Shuttered lives: Iraq through the eyes of its women
Published: 28 September 2007
The creators of new exhibition asked ordinary women to take pictures of daily life under occupation. Here are a selection of their extraordinary photo diaries.
Dima
I love Iraq. I don’t want to live anywhere else. Everyone I love is here: my granny, my aunt, my uncle, all my family and friends. Everyone we know and love is going away, my friends Nazaline and Aya and Hayat, the school bus drivers. My friend Taqa’s dad went to Syria, my friend Nour’s uncle to Egypt. The most important thing in my life, besides my mother and family, are my friends. Nour and Zeinab are my best friends now. In my class, we used to have three rows of desks, 10 in each row. Now we have two rows, with just five girls in each row.
Lu’lu’a
My husband distanced himself from me for a month after I was kidnapped and my mother still blames me for ruining the family. I open my eyes. I see the gun by my bed. My husband and I no longer talk, nor do we laugh together. We worry someone will attack us. I used to watch out of the window and feel alive. Now I make sure my face is hidden by the curtain. I look with longing at the street that was alive once upon a time.
Um Mohammad
Everything in my city has been looted, stolen and burnt. Basra used to be full of life. Now, everything is black.
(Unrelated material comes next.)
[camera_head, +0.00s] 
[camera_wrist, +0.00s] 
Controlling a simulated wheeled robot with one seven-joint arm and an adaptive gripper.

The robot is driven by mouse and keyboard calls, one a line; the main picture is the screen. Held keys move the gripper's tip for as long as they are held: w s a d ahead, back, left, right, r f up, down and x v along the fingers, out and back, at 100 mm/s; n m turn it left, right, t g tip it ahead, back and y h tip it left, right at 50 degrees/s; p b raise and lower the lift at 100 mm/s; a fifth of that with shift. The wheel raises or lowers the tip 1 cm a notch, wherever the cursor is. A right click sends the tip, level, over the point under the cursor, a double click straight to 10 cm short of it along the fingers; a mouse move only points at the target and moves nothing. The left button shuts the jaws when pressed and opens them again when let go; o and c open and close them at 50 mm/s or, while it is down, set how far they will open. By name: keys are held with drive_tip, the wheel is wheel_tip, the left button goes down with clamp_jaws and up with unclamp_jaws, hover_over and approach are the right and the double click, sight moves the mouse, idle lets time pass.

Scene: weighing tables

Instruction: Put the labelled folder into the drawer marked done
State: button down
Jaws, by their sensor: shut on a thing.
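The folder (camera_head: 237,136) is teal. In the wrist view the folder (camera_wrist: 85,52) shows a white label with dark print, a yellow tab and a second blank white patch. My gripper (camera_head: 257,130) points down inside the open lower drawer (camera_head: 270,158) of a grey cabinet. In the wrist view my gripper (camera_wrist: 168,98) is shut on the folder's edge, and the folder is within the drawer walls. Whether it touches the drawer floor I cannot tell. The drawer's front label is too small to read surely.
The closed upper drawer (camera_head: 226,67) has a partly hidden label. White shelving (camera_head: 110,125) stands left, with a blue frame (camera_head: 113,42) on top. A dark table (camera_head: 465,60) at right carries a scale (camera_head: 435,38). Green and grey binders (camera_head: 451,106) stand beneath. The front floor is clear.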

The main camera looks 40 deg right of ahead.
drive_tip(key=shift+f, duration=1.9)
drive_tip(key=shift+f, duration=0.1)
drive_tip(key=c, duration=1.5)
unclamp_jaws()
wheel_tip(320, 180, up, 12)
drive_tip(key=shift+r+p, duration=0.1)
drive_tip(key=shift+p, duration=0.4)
Women are compelled to wear black robes and veils. My life has becomeblack. Everything is forbidden now: laughter, coloured clothes, music, walking in the markets, going to the parks. And the British who came in the name of liberating just watch it all, smiling.
Raya
My father used to walk all around Baghdad with my brother and me. He introduced us to the great history of our country. I wish that I could bequeath to my son what we inherited but they have killed this dream. We stand here in silence, remembering the people we loved now buried in the ashes of the books and manuscripts. Here we stand where they left us – Adnan, Ghanim, Kutaiba, Bilal, Bariq and many others whose names we don’t know.